When performing restore, Aurora does not create a “new” database from scratch.

Instead, it reconstructs the cluster from an existing source, including:

credentials
database name
internal state

If you try to provide these values manually:

Terraform will attempt to override them
AWS will reject the configuration
The restore will fail

!One important note: when I tried to perform PITR with master_username and master_password being configured I got and error therefore I added support to the RDS cluster module that if restore_to_point_in_time is not null then set those to null. However when performing automated snapshot I did not get an error if username and password were configured. Terraform documentation says:

master_username – (Required unless a snapshot_identifier or replication_source_identifier is provided or unless a global_cluster_identifier is provided when the cluster is the “secondary” cluster of a global database

Failure Behavior for Automated & Manual snapshots

If you have restored version already but you want to apply some modifications and then mid apply something fails restored version could be fully lost.
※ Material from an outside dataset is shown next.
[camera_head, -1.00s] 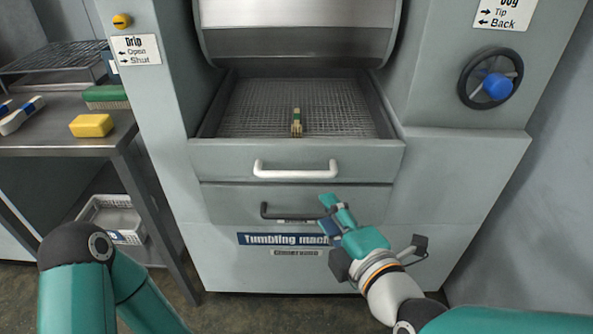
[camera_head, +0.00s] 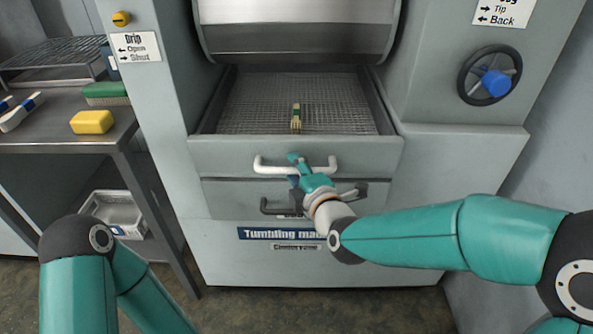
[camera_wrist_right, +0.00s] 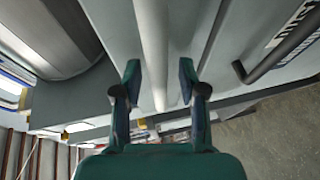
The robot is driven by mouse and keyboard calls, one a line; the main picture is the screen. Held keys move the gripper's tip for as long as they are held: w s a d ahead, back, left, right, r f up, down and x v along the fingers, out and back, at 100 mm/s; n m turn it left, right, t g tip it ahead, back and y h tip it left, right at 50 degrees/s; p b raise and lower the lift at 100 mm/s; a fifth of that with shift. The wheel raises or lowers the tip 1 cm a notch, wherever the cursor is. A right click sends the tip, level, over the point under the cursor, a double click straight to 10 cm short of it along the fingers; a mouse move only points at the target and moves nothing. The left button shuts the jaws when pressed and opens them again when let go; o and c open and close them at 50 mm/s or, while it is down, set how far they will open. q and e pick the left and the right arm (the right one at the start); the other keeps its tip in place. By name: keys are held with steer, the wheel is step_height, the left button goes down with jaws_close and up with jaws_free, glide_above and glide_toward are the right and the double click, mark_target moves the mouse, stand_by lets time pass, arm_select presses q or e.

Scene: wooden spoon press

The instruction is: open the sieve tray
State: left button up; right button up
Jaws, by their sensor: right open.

Since it recreates entire RDS cluster and its instances if it destroy and then create new one but something happened in the meantime it could lost your restored version.

Conclusion

Managing RDS snapshot restore with Terraform is less about configuration, and more about understanding behavior. On the surface, restore operations look simple – set a snapshot or timestamp and apply but in reality you definitely should try it out yourself. Also since it can take a lot of time, do not forget to make a change to DB prior to restore so that test make sense.